— START OF Stored records —
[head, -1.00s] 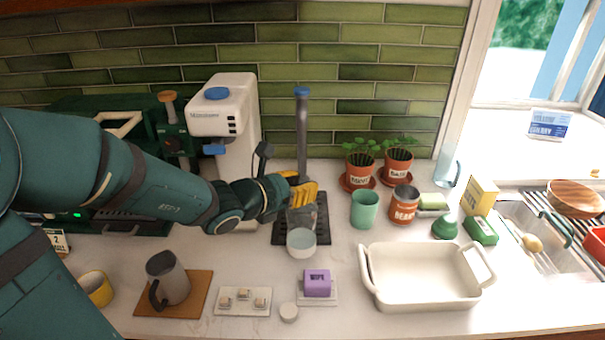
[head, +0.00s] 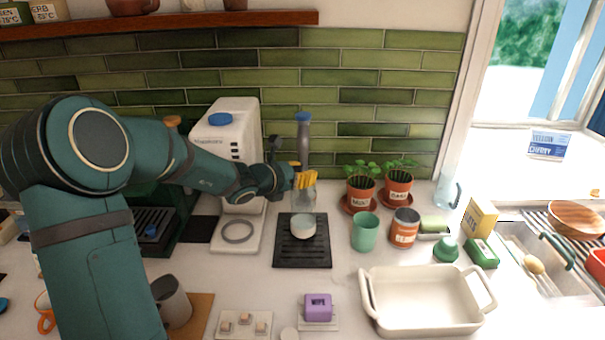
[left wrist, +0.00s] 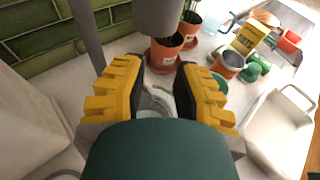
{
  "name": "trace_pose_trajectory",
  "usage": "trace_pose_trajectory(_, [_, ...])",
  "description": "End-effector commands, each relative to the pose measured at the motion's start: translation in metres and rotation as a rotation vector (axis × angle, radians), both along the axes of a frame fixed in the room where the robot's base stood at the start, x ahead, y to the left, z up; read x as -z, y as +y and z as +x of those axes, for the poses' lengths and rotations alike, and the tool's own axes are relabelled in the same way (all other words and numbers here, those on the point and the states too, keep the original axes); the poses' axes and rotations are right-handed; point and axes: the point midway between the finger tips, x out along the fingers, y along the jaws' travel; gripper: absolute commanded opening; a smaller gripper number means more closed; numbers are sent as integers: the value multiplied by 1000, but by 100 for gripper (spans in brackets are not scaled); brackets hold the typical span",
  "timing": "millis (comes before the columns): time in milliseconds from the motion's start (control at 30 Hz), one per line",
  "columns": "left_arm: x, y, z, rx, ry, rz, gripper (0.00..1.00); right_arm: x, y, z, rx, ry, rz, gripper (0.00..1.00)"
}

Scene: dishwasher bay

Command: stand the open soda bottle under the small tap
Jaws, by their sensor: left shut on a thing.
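My left gripper (head: 305,182), with yellow ribbed fingers, is shut on the upper part of a clear bottle (head: 303,203). The small tap (head: 303,152), a grey column with a blue top, stands just behind. In the left wrist view, clear glass (left wrist: 155,104) shows between the fingers, partly hidden by my own wrist. A grey cylinder, apparently part of the tap (left wrist: 158,15), is just beyond them. My right gripper is not in view.
A white machine (head: 222,150) stands left of the mat. A green cup (head: 365,233), an orange-brown can (head: 404,230) and potted herbs (head: 361,190) stand to the right. A white baking dish (head: 425,300) and a purple block (head: 318,306) are in front.

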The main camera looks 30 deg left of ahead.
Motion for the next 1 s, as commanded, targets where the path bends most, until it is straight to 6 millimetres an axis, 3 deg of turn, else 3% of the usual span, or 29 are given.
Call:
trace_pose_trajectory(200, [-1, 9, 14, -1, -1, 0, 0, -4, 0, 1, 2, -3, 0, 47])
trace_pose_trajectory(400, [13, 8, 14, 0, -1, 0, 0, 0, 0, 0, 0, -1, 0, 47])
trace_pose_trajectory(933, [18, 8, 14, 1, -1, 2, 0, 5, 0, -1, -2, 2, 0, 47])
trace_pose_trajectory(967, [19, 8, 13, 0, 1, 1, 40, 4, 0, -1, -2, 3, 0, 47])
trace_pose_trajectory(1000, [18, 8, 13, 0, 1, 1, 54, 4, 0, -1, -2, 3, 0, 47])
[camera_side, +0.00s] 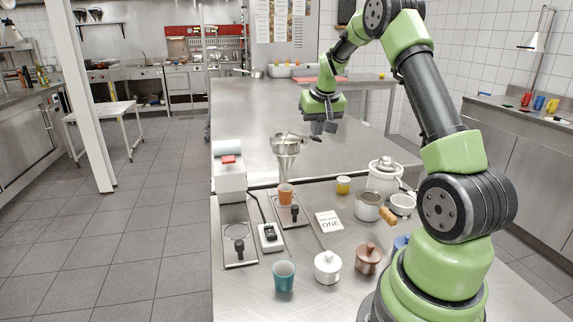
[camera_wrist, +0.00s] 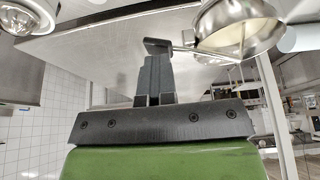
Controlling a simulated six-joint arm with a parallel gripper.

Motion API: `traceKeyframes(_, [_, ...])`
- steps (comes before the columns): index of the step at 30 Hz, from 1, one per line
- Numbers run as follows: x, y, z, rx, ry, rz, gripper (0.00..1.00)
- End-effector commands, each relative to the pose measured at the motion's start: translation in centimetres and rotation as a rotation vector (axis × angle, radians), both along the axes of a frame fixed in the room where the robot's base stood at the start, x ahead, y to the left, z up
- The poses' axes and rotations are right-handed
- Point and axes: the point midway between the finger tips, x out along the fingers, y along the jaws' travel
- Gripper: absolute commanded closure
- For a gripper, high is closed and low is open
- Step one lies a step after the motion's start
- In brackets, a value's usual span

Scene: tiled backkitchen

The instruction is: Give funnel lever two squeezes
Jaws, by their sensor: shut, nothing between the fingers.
— END OF Stored records —
What the task asks → Without the pictures, return the listing above from its first line through the line that has "translation in metres".

Exercise result →
[head, -1.00s] 
[head, +0.00s] 
[left wrist, +0.00s] 
{
  "name": "trace_pose_trajectory",
  "usage": "trace_pose_trajectory(_, [_, ...])",
  "description": "End-effector commands, each relative to the pose measured at the motion's start: translation in metres and rotation as a rotation vector (axis × angle, radians), both along the axes of a frame fixed in the room where the robot's base stood at the start, x ahead, y to the left, z up; read x as -z, y as +y and z as +x of those axes, for the poses' lengths and rotations alike, and the tool's own axes are relabelled in the same way (all other words and numbers here, those on the point and the states too, keep the original axes); the poses' axes and rotations are right-handed; point and axes: the point midway between the finger tips, x out along the fingers, y along the jaws' travel; gripper: absolute commanded opening; a smaller gripper number means more closed; numbers are sent as integers: the value multiplied by 1000, but by 100 for gripper (spans in brackets are not scaled); brackets hold the typical span",

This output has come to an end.